Today, their closely held company is a power in the multi-billion-dollar home furnishings industry, with 60 stores from Maine to California and a worldwide catalog network. A loyal following has embraced Crate & Barrel's promise of quality goods at reasonable prices, handsomely presented, and backed up with customer service. Staff is versed in the merchandise, prices and descriptions of items are clearly displayed, and customers are never grilled about returns.
Crate & Barrel is popular with newlyweds and first-time home buyers, younger customers with more style than money. But Segal recognizes that people don't redecorate every couple of years, so he positions his stores as high-fashion emporiums for the home. Retailing analysts are among Crate & Barrel's most hard-core fans, giving Segal and his operation high marks for exceptional merchandising and marketing savvy.

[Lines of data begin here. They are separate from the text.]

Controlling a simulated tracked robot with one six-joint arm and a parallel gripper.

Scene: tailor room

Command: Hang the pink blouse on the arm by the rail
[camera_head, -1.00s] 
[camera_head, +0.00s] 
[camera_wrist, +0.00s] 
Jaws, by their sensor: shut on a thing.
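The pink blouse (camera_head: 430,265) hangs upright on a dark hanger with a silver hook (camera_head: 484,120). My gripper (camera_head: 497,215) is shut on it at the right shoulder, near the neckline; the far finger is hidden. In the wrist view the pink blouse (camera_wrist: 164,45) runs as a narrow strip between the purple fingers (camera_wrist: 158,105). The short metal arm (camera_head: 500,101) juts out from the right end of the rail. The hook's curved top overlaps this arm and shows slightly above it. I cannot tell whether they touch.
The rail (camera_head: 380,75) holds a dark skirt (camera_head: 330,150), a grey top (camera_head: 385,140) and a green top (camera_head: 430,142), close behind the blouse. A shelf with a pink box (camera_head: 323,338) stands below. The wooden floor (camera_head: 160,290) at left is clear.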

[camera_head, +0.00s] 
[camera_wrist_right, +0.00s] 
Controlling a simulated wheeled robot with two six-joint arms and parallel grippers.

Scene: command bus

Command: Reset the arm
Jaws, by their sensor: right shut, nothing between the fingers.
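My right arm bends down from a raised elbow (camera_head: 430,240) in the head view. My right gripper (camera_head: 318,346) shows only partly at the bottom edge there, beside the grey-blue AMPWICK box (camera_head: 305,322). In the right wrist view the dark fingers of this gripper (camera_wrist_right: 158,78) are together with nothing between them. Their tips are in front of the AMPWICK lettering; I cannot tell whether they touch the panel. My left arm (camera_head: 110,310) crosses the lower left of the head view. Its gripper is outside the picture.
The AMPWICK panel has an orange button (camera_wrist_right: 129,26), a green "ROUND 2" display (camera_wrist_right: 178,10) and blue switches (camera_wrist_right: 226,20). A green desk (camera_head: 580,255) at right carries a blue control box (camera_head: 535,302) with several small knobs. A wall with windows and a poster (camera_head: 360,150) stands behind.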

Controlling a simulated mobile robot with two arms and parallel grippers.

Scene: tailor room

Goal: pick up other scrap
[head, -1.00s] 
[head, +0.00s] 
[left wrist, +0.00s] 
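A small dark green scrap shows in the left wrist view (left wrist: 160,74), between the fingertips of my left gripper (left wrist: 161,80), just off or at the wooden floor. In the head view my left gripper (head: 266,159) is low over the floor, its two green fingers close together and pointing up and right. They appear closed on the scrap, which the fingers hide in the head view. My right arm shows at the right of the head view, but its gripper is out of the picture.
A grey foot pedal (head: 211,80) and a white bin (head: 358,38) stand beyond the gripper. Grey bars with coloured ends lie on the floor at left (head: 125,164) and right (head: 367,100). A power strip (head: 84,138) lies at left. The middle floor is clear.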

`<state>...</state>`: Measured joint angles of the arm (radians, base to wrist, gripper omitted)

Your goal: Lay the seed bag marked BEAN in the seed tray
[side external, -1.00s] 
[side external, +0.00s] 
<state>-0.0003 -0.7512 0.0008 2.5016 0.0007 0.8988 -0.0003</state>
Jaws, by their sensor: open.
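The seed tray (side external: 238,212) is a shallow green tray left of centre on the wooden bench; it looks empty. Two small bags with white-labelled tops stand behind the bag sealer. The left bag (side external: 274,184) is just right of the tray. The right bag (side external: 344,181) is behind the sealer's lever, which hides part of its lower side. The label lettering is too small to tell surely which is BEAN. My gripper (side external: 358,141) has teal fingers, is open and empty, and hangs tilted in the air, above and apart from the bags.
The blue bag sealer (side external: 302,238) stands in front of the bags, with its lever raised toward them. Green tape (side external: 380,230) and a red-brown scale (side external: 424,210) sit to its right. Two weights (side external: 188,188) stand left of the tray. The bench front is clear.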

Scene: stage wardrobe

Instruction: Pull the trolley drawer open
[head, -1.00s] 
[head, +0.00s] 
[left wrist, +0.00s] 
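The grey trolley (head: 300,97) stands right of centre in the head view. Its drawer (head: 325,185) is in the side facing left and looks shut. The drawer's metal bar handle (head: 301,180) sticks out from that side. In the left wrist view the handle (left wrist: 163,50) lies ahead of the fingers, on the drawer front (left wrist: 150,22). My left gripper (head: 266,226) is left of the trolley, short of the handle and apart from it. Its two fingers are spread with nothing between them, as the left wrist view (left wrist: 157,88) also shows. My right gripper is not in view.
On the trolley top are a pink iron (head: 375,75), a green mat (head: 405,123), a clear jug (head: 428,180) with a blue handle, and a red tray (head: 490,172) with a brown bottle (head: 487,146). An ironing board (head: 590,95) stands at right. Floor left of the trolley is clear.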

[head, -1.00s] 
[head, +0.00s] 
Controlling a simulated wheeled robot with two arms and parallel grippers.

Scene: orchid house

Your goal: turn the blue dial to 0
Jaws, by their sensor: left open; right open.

"He's brilliant," says June Erlick, retail editor of trade publication HFN. "An innovative genius," adds New York-based retailing consultant Alan Millstein. "They make you want to buy," says Emma Hill, specialty retail analyst at investment banker Furman Selz. "Just wonderful stores," gushes Karen Sack, a Standard & Poor's retail analyst.
But analysts agree that Crate & Barrel faces hurdles that will put it to the test. By Segal's own admission, at 56, he is thinking about how to transition his business to a successor. Of more immediate concern is generating a healthy return on what is obviously a substantial investment in New York.
Doing business in Manhattan is expensive, margins are thin, and the natives can be unforgiving. High entry costs will hurt Crate & Barrel's earnings into 1996, Segal says. The Madison Avenue store, at roughly 55,000 square-feet, is by far the largest in a chain that typically fills spaces slightly more than half that size. Streamlining the effort are two New York-area stores, in White Plains, NY, and Short Hills, NJ, which followed Madison Avenue and are located in suburban shopping malls - the core of Crate & Barrel's traffic. Another store in the wealthy Long Island, NY, suburb of Manhasset is slated to open next year.
At the same time, Crate & Barrel plays against a tough field of indirect competitors - including Williams-Sonoma and its Pottery Barn unit; Bombay Co.; Bed, Bath & Beyond; Pier 1 Imports; Ikea; and leading department stores. "There are a lot of moderate-priced furniture sellers," says Coopers & Lybrand LLP retail consultant Mark Kingdon. "It takes good fashion sense and good consumer information to stay on top."
Crate & Barrel is highly sensitive to the U.S. economy, and with homebuilding strong and inflation in check, economic conditions seem mostly in Segal's favor. But many forecasts look for a weaker economy in 1996. A private company, Crate & Barrel does not release income figures, but Segal says 1994 revenues were $272 million, compares with $235 million the year before. Stores account for 90 percent of sales, with the rest from catalog orders.
Segal says he looks to grow the company at 18 percent to 20 percent a year from existing and new store sales. Analysts also point to an emphasis on building an international catalog business - both the Manhattan Crate & Barrel and the flagship store on Chicago's Michigan Avenue attract shoppers from abroad. Segal estimates Crate & Barrel will ring up revenues of $335 million in 1995, and targets $400 million for 1996.